Twelve days : the story of the 1956
Hungarian Revolution
Author: Victor Sebestyen
Call Number: DB957.5.C49S43 2006
Fifty years ago, the Hungarians
rose in spontaneous revolt against their Soviet overlords and
the inept and brutal hacks governing their country. Sebestyen, a
London-based journalist, uses previously unreleased documents
from Hungarian and Russian archives and eyewitness accounts and
diaries to reassess what he characterizes as "the least
organized revolution in history...no leaders, no plans." Its
causes were multiple, including Soviet Premier Krushchev's
relaxation of control over Eastern-bloc countries, communism's
triumph in Poland, and hatred of the Rakosi government in
Hungary.
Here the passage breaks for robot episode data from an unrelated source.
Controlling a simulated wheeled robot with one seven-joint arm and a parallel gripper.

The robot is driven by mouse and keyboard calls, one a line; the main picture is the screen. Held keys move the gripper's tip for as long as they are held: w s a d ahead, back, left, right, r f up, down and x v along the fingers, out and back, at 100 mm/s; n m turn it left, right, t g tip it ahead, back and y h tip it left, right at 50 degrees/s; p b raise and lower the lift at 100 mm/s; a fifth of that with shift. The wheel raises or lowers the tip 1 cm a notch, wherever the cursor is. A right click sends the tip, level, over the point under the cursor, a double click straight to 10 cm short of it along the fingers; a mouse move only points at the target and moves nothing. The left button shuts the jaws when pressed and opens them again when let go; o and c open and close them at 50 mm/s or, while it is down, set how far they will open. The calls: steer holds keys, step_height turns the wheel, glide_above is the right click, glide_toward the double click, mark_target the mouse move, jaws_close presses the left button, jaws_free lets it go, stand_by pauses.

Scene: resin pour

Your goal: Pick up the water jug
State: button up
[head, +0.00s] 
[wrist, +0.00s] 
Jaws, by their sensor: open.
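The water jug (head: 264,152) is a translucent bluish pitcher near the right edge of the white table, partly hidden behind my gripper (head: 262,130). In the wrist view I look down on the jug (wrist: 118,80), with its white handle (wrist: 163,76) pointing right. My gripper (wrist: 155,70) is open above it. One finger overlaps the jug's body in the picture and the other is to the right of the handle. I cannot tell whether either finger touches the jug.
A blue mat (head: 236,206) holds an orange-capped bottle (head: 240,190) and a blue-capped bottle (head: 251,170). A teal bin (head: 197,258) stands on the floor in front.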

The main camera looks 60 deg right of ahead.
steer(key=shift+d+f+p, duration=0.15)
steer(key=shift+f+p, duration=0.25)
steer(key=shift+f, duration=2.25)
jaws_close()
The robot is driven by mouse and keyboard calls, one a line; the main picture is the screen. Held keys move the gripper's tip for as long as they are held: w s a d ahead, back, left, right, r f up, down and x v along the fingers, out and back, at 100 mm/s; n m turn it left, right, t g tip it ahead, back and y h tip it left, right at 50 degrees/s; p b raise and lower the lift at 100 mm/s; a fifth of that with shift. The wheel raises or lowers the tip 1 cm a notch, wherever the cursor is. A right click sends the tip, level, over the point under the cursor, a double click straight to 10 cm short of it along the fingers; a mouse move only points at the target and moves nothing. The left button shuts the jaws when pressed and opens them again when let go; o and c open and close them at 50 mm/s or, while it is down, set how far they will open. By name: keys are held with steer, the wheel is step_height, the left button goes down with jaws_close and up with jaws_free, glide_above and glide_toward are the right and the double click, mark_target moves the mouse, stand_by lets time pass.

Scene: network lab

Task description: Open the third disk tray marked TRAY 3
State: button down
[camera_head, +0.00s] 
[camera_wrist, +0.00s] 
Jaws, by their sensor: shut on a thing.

Radio Free Europe had incited Eastern Europeans to rise
up, but when the uprising started, President Eisenhower delayed
acting until the time for action was past: his attention was on
the Suez Canal instead. The Soviets attacked the vastly
outnumbered and poorly equipped freedom fighters. Sebestyen's
conclusion is discouraging but indubitably correct: "The
revolution was the defining moment of the Cold War when the
Soviet Union showed...it was prepared to use barbaric measures
to keep its empire, and the West was content to let it do so."